The cocoa bean is notoriously bitter, which makes it unpalatable to most tastes. Chocolate goes through quite a process before it reaches us. Cocoa beans from the cocoa tree are roasted and fermented, before being steamed, crushed and ground to a liquid known as cocoa liquor. This liquor is then milled further still to create the smooth texture which is so familiar. During this process, cocoa powder and cocoa butter are revealed – and then stirred together again. It is now that things get exciting, and this mixture is ready to be adapted to suit its purpose. It can be made into a chocolate bar, poured over confectionary, or used in the production of recipes which need a special chocolate hit.

Chateau Rouge Fine Foods_Maya Oro_Luxury Dark Hot Chocolate Gift Tin

Different types of chocolate

Types of chocolate are defined by the quantity of cocoa and milk used in the recipe. This is where we begin to differentiate between milk, dark and white chocolate.

  • Milk chocolate uses liquid or condensed milk to give it it's distinctively sweet, soft taste. This variety of chocolate was first pioneered by Swiss confectioner Daniel Peter in 1875. There are various regulations from country to country on how much cocoa must be present in milk chocolate. Within the EU, milk chocolate products must contain at least 25% cocoa.
  • Dark chocolate uses a higher percentage of cocoa and is usually known for its sharper taste and distinctively dark colour. Dark chocolate developed especially for cooking can contain as much as 70-99% cocoa, with sweetness and bitterness levels of each varying accordingly.
  • White chocolate is a curious form of chocolate, as it is the only variety which doesn’t include cocoa solids and is known for its sweet taste and creamy white colour.

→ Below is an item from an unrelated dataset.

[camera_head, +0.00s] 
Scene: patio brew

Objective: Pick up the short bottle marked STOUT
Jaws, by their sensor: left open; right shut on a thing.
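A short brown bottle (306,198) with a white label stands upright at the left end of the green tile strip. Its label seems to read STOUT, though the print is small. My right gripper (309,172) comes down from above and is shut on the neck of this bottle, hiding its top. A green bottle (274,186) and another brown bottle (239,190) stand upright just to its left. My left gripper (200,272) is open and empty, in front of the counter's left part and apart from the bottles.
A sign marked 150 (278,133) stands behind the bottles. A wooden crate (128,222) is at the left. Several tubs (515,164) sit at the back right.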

    In recent years, there has been an explosion of connoisseur forms of chocolate, including raw chocolate, organic chocolate and couverture chocolate, rich in cocoa butter and valued for its strong cocoa taste and gourmet associations.

    How do I store chocolate?

    Keeping chocolate at it’s freshest requires a certain amount of effort, but it’s worth it for the superior taste and quality you gain. Be careful to avoid refrigerating your chocolate, as there is really no need. The humidity of your fridge could reduce its shelf life, so it’s best to simply opt for an air-tight container away from light. Chocolate tends to be porous, so if you want it to keep its original taste and aroma, avoid positioning next to items with a strong smell.

    Baking with Chocolate

    Chocolate is a wonderful ingredient to bake a cake with, offering seemingly endless opportunities to cook up a storm. Whether you’re making a loved one their favourite treat as a chocolate gift, treating someone special on Valentine’s Day or simply feel like indulging in your favourite treat, these top tips will help you get it right:

    • Melt chocolate over boiling water to ensure it doesn’t burn. This process also gives you more control over the finished result than alternative methods
    • Check your recipe carefully and follow it closely. You don’t want to mix up melting and tempering, as they are two distinct processes
    • Adding coffee to your chocolate gives it an extra caffeine hit, ideal for recipes which call for a strong flavour

    Top tips for buying chocolate

    How do you make sure you’re buying high-quality chocolate? In part, it depends on what it is you’re looking for from a taste perspective. Perhaps you favour the richness of dark chocolate, the softer taste of milk chocolate, or the sweetness of white chocolate? However, there are other things to look out for when finding the perfect chocolate for you. If searching for chocolate gifting ideas or the perfect chocolate gift for Valentines Day, these tips will ensure you impress!

    What to look out for when shopping for the best chocolates:

    • High cocoa percentage – this is particularly important if you’re looking for a distinctive cocoa taste in your chocolate, but could be less important depending on your personal preferences. As a rule, however, high-quality chocolate has a cocoa percentage of at least 50-60%.
    • Well-sealed chocolate – chocolate stays fresh for longer when stored properly. While chocolate, in general, has a long shelf-life, failing to do so reduces this significantly.
    • Too many add-ons – there’s no need to buy chocolate with lots of unnecessary ingredients thrown in. The best chocolate is often the purest, so be sure to check out that ingredients label before purchasing!

    Conclusion

    If you're lucky enough to get a lovely box of chocolates as a gift this Christmas or Valentines (and you actually manage to hide it from the rest of your family!) - you now hopefully know a little more about what makes a nice tasting chocolate, a great one! And so the wonderful world of fine chocolate awaits... one thing is certain, that cheap supermarket 'chocolate' bar will never taste the same again...


    1 Response

    Osman Zaki
    Osman Zaki

    November 23, 2017

    Very interesting. Brief but informative.